----- Records provided

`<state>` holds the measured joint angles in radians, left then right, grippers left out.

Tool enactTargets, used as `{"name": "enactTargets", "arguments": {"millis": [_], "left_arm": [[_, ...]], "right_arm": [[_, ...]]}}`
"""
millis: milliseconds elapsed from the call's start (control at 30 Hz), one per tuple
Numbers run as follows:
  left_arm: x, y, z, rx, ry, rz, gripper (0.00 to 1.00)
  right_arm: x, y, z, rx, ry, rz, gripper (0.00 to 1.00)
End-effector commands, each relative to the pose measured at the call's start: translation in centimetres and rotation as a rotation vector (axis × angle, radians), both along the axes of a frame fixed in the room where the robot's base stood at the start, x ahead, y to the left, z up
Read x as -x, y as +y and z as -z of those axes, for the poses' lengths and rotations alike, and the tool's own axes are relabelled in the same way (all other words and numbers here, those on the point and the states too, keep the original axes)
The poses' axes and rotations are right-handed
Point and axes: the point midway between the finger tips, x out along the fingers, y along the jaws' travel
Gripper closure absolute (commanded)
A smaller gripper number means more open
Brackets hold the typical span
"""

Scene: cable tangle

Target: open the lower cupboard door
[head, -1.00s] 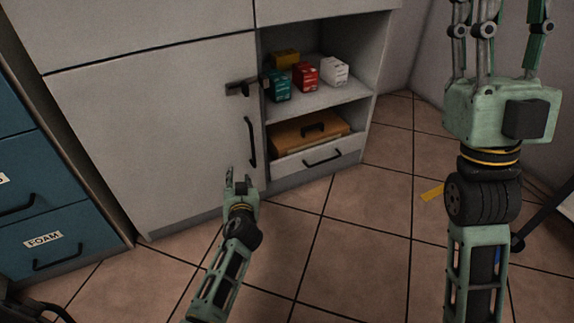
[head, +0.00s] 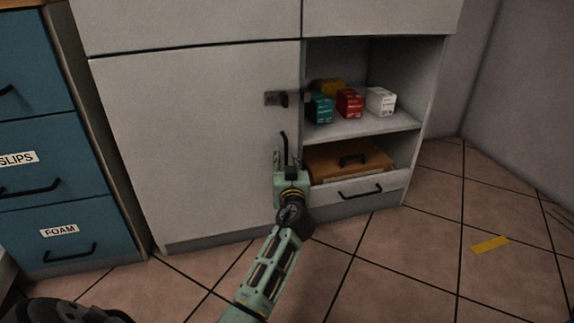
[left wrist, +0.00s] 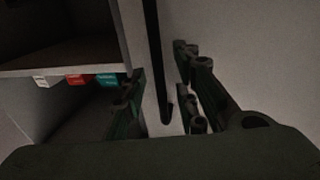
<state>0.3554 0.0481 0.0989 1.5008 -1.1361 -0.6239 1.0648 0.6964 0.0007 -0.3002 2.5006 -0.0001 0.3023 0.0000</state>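The lower cupboard door (head: 190,150) is a plain pale grey panel and is shut. Its black vertical bar handle (head: 284,145) is near its right edge, with the lower part hidden behind my left gripper (head: 286,163). In the left wrist view the handle (left wrist: 157,55) runs down between the two spread fingers of my left gripper (left wrist: 165,105). The fingers are open, with gaps on both sides of the bar. A dark latch (head: 277,98) sits on the door above the handle, reaching toward the open shelves. My right gripper is out of view.
Right of the door, open shelves (head: 365,127) hold several small boxes, with a wooden case (head: 335,165) above a drawer (head: 365,188). Blue drawers (head: 70,150) stand at left.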

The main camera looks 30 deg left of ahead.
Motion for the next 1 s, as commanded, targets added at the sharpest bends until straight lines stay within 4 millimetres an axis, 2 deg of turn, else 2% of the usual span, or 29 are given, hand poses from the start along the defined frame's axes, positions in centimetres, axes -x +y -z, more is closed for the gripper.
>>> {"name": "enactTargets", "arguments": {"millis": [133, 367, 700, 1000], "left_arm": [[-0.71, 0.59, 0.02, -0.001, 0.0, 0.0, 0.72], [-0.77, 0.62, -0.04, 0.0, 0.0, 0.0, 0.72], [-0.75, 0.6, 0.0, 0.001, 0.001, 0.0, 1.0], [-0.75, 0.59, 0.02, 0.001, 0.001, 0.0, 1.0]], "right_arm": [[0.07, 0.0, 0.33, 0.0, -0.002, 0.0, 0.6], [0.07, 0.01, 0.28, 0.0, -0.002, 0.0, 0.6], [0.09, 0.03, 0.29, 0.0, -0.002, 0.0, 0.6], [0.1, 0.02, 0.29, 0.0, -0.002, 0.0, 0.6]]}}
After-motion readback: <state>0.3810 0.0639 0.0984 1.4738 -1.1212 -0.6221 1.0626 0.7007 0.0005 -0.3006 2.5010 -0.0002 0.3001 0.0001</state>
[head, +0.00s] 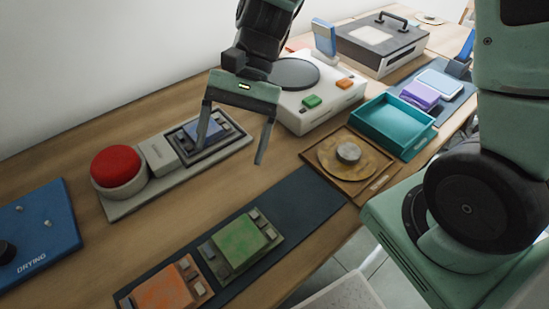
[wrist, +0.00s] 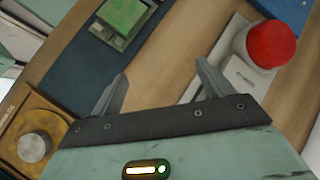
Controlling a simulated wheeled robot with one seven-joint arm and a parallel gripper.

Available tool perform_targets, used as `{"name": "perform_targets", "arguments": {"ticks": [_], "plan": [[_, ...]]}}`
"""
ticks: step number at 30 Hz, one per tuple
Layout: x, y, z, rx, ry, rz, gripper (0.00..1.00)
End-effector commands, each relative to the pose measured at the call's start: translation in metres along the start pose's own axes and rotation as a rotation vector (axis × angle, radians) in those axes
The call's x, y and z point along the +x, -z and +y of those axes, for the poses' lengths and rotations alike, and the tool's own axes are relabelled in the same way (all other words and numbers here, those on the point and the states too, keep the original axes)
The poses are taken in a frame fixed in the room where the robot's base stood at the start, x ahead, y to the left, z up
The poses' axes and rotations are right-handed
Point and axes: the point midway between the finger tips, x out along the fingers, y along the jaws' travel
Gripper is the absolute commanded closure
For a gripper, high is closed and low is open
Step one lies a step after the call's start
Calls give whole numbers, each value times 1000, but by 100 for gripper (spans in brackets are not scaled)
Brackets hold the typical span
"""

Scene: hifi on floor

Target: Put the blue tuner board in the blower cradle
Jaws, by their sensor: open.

----------

▸ Given instruction
Restate word for word only the lines running from the beginning of the data to the line holding "translation in centimetres", both included.

▸ Solution
`<state>` holds the measured joint angles in radians, left then right, grippers left out.

Tool enactTargets, used as `{"name": "enactTargets", "arguments": {"millis": [_], "left_arm": [[_, ...]], "right_arm": [[_, ...]]}}`
"""
millis: milliseconds elapsed from the call's start (control at 30 Hz), one per tuple
Numbers run as follows:
  left_arm: x, y, z, rx, ry, rz, gripper (0.00 to 1.00)
  right_arm: x, y, z, rx, ry, rz, gripper (0.00 to 1.00)
End-effector commands, each relative to the pose measured at the call's start: translation in centimetres and rotation as a rotation vector (axis × angle, radians), both along the axes of a frame fixed in the room where the robot's base stood at the start, x ahead, y to the left, z up

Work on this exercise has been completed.